Author: Jason Siegel
PARIS - Imagine you are an advertising executive, and a yogurt company asks you to market their newest flavors. Ask yourself, what would be the easiest, most logical way to market this new dairy delight? If you said, "Why, that's simple. Just show a naked woman eating yogurt," then clearly, you've spent some time in France.
The attitude towards sex in Europe has been described by a gamut of Americans as everything from "appalling" to "awesome, dude." Children walking the streets of Paris will see advertisements featuring nothing but men's torsos and upper thigh area, fully naked women or the Eiffel Tower as a hilarious phallic symbol. None of these, it should be noted, seem to have as negative an effect on children as the split-second view of a female celebrity's pectoral region.

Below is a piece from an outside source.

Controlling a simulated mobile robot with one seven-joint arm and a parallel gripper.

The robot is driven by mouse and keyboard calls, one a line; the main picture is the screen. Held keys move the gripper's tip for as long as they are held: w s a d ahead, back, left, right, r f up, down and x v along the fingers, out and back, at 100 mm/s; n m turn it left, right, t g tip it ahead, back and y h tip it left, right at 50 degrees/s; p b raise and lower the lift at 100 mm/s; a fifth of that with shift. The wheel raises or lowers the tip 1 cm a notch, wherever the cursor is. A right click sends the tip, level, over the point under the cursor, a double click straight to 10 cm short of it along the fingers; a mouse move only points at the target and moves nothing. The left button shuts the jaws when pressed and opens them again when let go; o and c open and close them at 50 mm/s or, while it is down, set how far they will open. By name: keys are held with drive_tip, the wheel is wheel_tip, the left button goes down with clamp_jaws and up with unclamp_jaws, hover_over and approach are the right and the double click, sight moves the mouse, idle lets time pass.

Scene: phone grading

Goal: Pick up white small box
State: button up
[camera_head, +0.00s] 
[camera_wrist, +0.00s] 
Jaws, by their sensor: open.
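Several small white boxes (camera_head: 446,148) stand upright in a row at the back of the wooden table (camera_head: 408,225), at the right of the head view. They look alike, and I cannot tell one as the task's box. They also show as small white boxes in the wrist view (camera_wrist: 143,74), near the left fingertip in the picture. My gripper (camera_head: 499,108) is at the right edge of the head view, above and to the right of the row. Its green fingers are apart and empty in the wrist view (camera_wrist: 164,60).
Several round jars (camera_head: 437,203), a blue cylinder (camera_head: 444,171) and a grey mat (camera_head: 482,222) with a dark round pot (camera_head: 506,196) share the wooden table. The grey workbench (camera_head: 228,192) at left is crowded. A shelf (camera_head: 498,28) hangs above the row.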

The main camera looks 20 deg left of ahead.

Though there is much ado about women's sexuality, the sex appeal of men (including yours truly) does not go overlooked, as I found out during Paris' annual sales.
I went looking for a variety of clothes, hoping to find something, anything that might be reasonably chic and within my price range. While I was browsing, I happened upon the underwear department and was shocked.
Apparently, the Parisians don't believe in boxers - not incredibly surprising in itself, as many other countries shun them as well. What surprised me was that the only underwear available for adults and senior citizens alike would, in the United States, be appropriate only for Deuce Bigelow et al. (I ended up with a nice button-down shirt, thank you very much).
With no FCC and Puritanical advocacy groups breathing down their necks, French television stations and movie theaters are free to show as much or as little sex as they see fit, even on government-run stations. This, however, does not result in French airwaves being dominated by nudity and constant innuendo. In fact, sex comes up less often here than in the United States or Chile, the two countries I'm most familiar with.
As for the effect this openness toward sexuality has on the rest of the society, it's not that much. For example, the teen sex rate in France is not that much different from the rate in the United States.
On the other hand, the pregnancy rate tends to be much lower, in part because of a willingness to teach kids that condoms do work - contrary to what the most popular abstinence-only education programs teach in the States - and in part because male homosexuality is not linked to a lack of virility, thus teen gays don't feel the need to prove their manliness by hooking up with a girl.
Yet, for all this openness, I'm still left with one question. Who sees a naked woman and thinks, "Man, I want some of that...yogurt"?